Frankly, personally, I rank the symbol of the Confederacy alongside the ones that represented Napoleonic France, Nazi Germany, the Soviet Union, the Roman Empire, and Imperial Japan.
However, at the end of the day, it's just a flag. It's just a piece of cloth. You can attribute any meaning to that cloth--the aboriginal peoples of Canada, Australia, & the United States have a
very different view of the Maple Leaf or the Star Spangled Banner. One that probably involves a metric fuckton of genocide, enslavement, rape, and so on. Wounds they
still live with to this day.
Any state that has existed for a sufficient amount of time likely has a bloody history associated to its flag. Even the Canadian flag can stand for Japanese Internment and
second class citizenship. It can represent a school system that raped the aboriginal peoples by kidnapping their children and literally beating their identity out of them--a system whose last school didn't close until
1996. For context: I was four years old when they closed that last one down.
I was alive. I wasn't alive during the time of the confederacy. My parents weren't alive during the time of the confederacy. My grandparents weren't alive during the time of the confederacy.

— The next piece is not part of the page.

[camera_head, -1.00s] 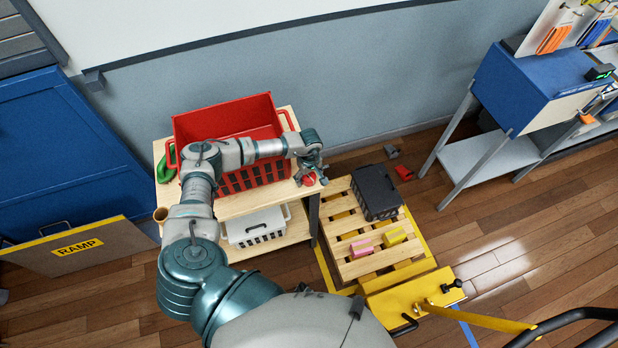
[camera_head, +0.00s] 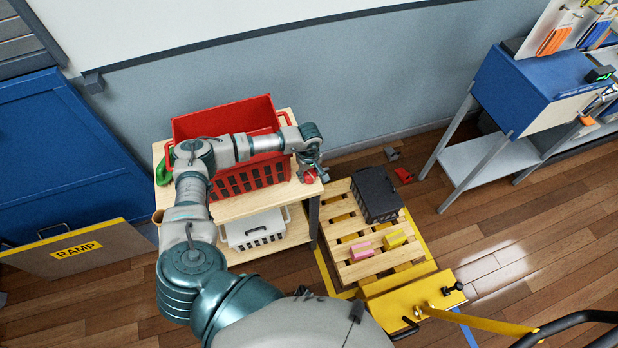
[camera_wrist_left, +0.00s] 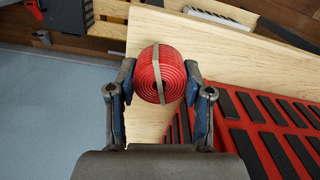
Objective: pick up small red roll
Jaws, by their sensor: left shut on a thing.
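The small red roll (camera_wrist_left: 160,74) is a coiled red strap with a tan band around it. In the left wrist view it sits between the two fingers of my left gripper (camera_wrist_left: 160,88), which is shut on it. In the head view the roll (camera_head: 309,176) shows as a small red spot under my left gripper (camera_head: 312,170), at the right end of the wooden table top (camera_head: 240,206). I cannot tell whether the roll still touches the wood. My right gripper is not in view.
A red slotted crate (camera_head: 222,122) stands on the table beside the gripper. A white basket (camera_head: 256,228) is on the lower shelf. To the right, a wooden pallet (camera_head: 350,268) carries a black crate (camera_head: 376,192), a pink block (camera_head: 361,251) and a yellow block (camera_head: 395,239).

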I'm fairly certain my great grand parents weren't alive then.
The confederate flag has flown at that post for several generations without causing another uprising. The mere presence of the flag--which was as much as historical symbol was it was one of identity for that state--didn't override the state's duty to the US in the wars that followed, or in the laws that it obeys today. It's just a flag. It's just a symbol. It can mean
anything you want it to mean, and for millions of people, it means something
other than slavery, something that is important to them. That's why I think it should go up to a vote: I don't
live there. I don't
know these people. Let them decide for themselves if they want a symbol to stand or not.
Regardless of what it means to
you or
me, as individuals, our own feelings on the matter don't override those of
millions of other people. If you want to get pedantic about historical connotations, then we should ban every single piece of Christian and Islamic symbolism while we're at it. Remove "In God We Trust" on those bills, because the Bible not only is a historical cassus belli to mass genocide several times over, but the book
outright encourages you to murder people who don't step in line with the ideology. As does the Koran.
I don't imagine you asking for the banning of Christian iconography from the American government, though. So...
EDIT
@Jorick made a point to me just now about not wasting taxpayer time & money with a referendum. I'll concede on the point that the elected representatives of the people made the decision ultimately--plus, it's going to a museum, so, historical importance remains intact. This satisfies me. I'd
still prefer a referendum, but preference can get chucked for efficiency in this case.